_What to produce_. In the entries that follow, the first line to write out is the one containing "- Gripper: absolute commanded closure", and the last is the one containing "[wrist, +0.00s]". Reproduce that stretch exactly, with nothing before or after it.

○ ○ ○ ○ ○ ○ ○

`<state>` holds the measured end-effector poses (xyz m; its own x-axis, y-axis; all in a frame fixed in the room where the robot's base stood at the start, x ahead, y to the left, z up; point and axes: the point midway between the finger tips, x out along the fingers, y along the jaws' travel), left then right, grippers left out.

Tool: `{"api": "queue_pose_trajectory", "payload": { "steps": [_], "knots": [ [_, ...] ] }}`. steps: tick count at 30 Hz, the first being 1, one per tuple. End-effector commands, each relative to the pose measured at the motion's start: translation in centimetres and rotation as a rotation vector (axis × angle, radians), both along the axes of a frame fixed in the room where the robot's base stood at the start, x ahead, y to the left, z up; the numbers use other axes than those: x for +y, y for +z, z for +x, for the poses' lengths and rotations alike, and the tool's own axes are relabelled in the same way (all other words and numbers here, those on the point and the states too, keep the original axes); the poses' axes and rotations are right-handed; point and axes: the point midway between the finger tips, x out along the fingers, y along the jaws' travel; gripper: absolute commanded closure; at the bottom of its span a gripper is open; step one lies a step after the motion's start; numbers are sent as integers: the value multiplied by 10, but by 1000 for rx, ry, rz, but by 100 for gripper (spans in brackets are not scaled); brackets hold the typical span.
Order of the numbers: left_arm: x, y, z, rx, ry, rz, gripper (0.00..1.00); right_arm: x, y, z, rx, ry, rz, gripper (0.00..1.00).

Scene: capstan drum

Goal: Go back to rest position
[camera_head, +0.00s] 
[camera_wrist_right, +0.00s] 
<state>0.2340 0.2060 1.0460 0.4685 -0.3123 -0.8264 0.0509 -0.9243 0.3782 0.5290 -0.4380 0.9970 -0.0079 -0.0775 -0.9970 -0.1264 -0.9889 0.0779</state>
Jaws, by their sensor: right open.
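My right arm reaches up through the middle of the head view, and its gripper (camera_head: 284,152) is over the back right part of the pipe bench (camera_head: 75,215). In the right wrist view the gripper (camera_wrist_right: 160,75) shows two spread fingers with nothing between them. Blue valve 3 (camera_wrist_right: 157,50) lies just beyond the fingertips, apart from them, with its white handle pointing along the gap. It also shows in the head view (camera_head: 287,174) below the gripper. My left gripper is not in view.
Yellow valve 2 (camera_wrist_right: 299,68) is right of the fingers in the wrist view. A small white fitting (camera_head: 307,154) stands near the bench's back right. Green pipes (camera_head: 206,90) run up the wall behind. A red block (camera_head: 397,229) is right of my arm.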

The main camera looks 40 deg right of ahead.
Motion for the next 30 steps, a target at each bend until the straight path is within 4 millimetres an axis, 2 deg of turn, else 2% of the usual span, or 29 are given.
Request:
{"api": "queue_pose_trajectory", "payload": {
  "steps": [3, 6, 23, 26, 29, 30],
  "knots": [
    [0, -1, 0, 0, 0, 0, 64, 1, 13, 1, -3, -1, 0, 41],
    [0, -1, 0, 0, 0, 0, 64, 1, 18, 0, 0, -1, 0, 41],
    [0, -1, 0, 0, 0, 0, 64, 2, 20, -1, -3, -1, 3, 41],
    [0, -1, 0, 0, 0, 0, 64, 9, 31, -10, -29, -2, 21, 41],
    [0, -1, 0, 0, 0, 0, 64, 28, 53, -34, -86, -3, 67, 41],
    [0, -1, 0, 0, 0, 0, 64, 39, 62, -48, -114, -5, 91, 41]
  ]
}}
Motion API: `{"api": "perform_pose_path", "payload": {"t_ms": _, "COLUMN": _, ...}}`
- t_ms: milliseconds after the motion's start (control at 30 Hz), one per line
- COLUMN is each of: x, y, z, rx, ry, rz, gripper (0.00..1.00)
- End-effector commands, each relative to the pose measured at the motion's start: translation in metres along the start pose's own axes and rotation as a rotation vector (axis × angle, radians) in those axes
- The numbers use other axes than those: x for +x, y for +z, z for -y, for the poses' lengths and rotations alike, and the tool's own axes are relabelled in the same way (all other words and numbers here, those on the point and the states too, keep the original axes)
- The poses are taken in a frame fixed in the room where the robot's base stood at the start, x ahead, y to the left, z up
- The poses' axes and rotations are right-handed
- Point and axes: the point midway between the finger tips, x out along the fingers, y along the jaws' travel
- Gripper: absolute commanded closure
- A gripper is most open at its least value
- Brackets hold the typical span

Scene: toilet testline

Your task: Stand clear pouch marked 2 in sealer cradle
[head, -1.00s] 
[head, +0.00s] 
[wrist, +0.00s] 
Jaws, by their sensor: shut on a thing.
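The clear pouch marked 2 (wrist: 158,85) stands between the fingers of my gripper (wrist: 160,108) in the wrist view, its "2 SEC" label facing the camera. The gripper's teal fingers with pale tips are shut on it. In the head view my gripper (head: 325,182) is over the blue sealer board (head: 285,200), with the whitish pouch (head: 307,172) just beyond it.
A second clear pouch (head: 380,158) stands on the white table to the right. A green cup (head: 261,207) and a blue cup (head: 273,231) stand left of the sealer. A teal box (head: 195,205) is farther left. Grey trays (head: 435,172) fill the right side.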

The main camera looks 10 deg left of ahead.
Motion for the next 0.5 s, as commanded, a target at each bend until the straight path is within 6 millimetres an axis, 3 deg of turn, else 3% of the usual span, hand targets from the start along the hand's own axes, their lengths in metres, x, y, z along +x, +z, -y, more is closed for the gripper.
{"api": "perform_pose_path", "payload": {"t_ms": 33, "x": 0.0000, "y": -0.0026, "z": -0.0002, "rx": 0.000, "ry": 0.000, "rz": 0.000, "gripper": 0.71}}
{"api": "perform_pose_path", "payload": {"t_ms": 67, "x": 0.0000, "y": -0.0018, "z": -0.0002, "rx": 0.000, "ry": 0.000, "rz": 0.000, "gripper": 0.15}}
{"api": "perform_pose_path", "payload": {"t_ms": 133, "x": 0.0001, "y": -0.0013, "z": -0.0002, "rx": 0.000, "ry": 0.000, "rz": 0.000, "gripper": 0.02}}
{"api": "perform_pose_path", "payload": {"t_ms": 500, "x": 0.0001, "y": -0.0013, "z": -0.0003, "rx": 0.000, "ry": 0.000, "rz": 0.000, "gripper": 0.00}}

○ ○ ○ ○ ○ ○ ○

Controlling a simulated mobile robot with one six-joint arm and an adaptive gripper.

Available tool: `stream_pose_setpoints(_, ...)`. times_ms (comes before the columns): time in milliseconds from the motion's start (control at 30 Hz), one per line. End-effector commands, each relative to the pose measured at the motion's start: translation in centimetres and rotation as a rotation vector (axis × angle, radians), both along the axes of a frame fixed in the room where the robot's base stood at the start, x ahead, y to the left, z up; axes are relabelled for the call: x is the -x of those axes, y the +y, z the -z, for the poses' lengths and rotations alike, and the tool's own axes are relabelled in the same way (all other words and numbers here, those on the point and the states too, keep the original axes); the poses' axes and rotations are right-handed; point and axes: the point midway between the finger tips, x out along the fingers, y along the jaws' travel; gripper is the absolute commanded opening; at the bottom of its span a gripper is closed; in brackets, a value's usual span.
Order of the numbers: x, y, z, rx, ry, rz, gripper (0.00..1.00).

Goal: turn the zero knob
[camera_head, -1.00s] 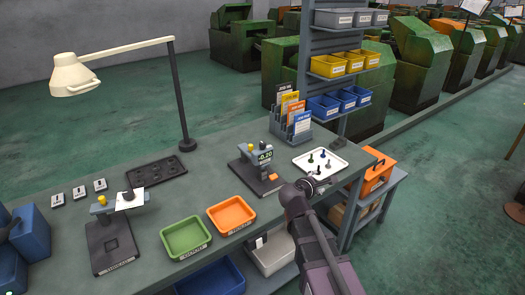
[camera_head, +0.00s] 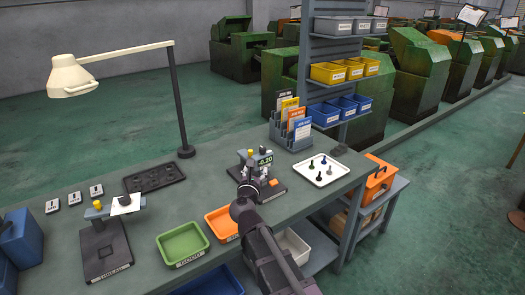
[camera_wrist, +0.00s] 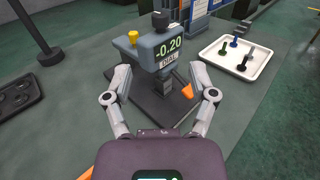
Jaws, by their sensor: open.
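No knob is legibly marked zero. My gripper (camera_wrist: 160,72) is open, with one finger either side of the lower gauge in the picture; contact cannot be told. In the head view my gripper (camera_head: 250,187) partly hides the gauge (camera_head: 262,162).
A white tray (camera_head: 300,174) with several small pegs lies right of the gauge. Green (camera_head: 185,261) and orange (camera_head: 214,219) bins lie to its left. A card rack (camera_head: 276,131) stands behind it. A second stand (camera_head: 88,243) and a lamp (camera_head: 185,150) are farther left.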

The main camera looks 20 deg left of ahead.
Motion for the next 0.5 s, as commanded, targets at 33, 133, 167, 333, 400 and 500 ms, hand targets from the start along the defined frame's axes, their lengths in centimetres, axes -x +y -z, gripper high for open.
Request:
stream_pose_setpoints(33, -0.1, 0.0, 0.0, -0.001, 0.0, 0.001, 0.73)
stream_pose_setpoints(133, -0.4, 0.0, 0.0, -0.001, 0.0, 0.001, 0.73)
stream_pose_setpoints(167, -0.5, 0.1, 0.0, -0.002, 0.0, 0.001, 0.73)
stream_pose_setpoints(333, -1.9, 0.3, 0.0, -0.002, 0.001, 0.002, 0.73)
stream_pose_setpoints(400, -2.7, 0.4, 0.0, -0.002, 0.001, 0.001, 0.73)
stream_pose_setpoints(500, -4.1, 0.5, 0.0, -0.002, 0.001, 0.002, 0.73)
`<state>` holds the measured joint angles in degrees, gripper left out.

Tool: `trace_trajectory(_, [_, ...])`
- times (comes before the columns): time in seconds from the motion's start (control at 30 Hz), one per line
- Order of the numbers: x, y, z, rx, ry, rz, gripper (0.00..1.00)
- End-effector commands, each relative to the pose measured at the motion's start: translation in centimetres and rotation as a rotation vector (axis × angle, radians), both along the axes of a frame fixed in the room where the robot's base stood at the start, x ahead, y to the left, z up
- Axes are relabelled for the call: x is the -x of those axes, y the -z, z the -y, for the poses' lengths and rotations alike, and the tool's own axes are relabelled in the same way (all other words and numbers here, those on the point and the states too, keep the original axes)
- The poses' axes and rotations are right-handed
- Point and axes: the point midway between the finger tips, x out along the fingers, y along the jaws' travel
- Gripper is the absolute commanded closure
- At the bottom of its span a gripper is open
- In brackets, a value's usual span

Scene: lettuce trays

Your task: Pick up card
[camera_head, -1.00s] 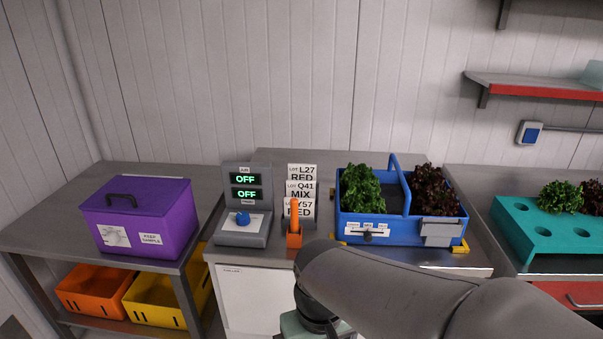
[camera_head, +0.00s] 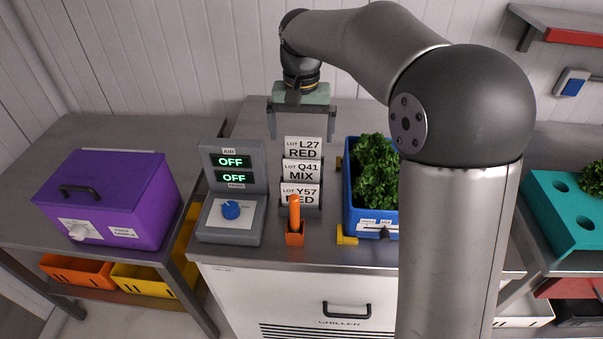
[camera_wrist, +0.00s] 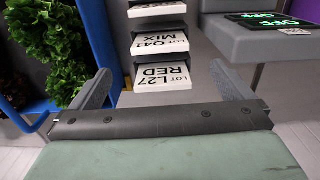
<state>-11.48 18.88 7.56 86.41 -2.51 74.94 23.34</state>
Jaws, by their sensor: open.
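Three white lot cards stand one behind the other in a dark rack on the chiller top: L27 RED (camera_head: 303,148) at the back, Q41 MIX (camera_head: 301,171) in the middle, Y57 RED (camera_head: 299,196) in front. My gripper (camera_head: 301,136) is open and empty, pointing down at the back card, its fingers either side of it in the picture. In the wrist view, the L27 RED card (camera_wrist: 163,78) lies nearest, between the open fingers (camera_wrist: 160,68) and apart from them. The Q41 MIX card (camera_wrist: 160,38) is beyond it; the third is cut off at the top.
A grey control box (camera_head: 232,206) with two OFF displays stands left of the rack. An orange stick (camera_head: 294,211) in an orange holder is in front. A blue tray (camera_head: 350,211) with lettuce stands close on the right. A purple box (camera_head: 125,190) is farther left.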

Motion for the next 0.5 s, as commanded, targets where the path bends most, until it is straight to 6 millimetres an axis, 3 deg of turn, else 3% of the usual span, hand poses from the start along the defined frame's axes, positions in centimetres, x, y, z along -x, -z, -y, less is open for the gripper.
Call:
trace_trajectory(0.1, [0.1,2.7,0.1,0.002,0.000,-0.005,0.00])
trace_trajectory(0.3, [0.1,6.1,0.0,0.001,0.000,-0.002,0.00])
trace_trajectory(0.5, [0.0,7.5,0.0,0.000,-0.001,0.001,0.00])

○ ○ ○ ○ ○ ○ ○

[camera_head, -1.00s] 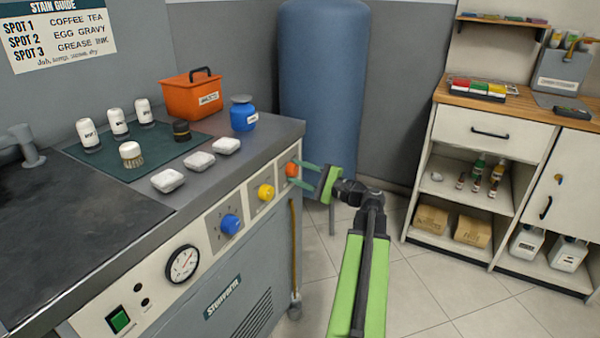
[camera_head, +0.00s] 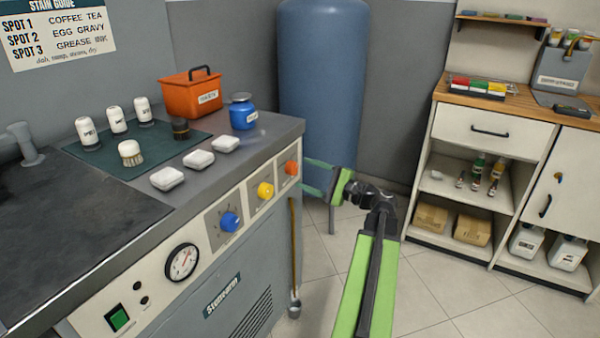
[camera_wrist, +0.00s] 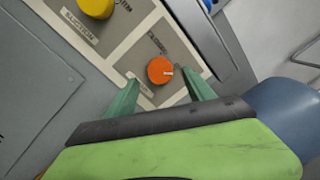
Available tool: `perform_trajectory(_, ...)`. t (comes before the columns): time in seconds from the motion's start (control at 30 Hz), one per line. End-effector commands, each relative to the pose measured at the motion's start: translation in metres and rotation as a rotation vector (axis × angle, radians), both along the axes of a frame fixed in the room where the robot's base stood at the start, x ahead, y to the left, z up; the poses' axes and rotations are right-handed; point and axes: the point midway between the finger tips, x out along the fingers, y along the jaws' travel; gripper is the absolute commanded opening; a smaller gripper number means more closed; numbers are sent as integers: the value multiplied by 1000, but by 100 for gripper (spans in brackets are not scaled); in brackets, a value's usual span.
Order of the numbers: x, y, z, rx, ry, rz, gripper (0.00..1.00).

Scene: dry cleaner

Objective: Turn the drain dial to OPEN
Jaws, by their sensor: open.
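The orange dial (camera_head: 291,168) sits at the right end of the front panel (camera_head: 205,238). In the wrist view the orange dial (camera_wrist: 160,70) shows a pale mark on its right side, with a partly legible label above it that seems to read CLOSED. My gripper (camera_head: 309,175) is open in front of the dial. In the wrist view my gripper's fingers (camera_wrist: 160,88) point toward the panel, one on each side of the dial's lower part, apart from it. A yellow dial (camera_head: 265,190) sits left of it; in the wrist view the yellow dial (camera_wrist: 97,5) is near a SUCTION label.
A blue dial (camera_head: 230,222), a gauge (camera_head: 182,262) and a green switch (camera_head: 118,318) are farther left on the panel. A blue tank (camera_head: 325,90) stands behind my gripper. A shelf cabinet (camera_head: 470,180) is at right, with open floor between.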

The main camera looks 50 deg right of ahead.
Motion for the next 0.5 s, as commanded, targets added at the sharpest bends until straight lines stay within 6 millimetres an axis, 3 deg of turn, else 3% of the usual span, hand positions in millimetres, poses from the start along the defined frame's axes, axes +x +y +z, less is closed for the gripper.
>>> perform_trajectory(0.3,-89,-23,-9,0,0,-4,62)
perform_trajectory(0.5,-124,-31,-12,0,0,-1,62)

○ ○ ○ ○ ○ ○ ○

_Complete response_.
- Gripper: absolute commanded closure
- A gripper is most open at its least value
- Brackets hold the typical span

Scene: toilet testline

Your task: Stand clear pouch marked 2 in sealer cradle
[head, -1.00s] 
[head, +0.00s] 
[wrist, +0.00s] 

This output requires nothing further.